The German move, extremely unwelcome in Athens where the
political imperative is liberation from bailouts, was seen as clumsy
interference in the election. In return, the Greek outcome will now affect
German domestic politics.
Tsipras’s triumph – itself a direct result
of the EU’s austerity policies, although those were preceded by three decades
of cronyism, nepotism and corruption which became the system in Greece – will
resonate strongly beyond the Balkans, throwing up sharp questions about the
policy shortcomings of the elites and their failure to get to grips with the
new populist forces challenging their right to rule.
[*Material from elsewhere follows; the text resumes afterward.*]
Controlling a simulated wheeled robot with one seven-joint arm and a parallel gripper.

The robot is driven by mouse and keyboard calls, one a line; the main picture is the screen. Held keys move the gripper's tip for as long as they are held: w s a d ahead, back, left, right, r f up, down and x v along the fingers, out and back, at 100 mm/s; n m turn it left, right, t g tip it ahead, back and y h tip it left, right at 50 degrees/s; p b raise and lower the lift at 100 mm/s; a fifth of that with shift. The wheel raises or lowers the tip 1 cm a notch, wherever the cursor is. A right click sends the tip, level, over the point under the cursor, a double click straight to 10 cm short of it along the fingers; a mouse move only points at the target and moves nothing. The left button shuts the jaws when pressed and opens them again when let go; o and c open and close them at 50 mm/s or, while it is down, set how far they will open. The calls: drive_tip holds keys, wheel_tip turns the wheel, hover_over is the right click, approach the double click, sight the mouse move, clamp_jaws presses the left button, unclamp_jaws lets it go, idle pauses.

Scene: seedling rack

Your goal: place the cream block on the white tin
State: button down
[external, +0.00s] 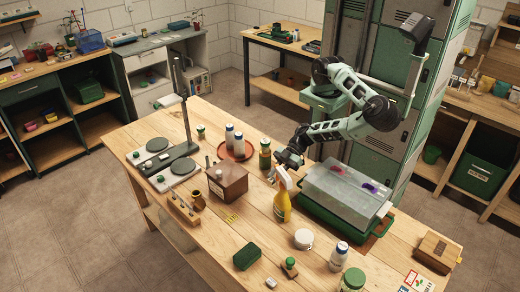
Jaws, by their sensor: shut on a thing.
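The white tin (304,238) is a low round tin standing on the wooden table, right of the yellow spray bottle. My gripper (277,170) is above the table, behind the spray bottle and away from the tin, to its upper left. It is shut on a small pale thing, which looks like the cream block (271,174); it is mostly hidden and too small to see clearly. Another small whitish block (271,282) lies at the table's front edge.
The yellow spray bottle (282,203) stands between my gripper and the tin. A translucent covered tray (345,193) is to the right, a brown box (227,182) to the left. A white bottle (339,256) and a green block (247,256) stand near the tin.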

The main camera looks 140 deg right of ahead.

Related: Greek election: ‘The hour of the
left has come. Hope has arrived’
The Podemos upstarts in Spain , the Five Star anti-establishment
mavericks of Beppe Grillo in Italy ,
and Gerry Adams’s Sinn Féin in Ireland
will all relish the Syriza victory.
Other mainstream figures in the EU will
also be quietly hoping that Tsipras can mount a credible challenge to the
Merkel ascendancy and secure a shift in eurozone policymaking – leaders on the
centre-left such as Hollande in France and the Italian prime minister, Matteo
Renzi.
The result will also chasten mainstream
leaders, many of them facing elections this year across the EU as they seek to
neutralise their own domestic Eurosceptic and anti-establishment forces.
“Everyone knows Europe
today is a continent with no growth, no inflation, high unemployment. It’s very
hard to tell people that Europe is the
solution, that it has the answers. What is Europe
for?” asked one of the three senior figures in unusually pessimistic remarks.
“The results of the European elections
[last May] have seen anti-European parties raging everywhere. That’s discontent
with the European project. There is always an economic basis. The next election
could be rejection of the project and there’s nothing left.”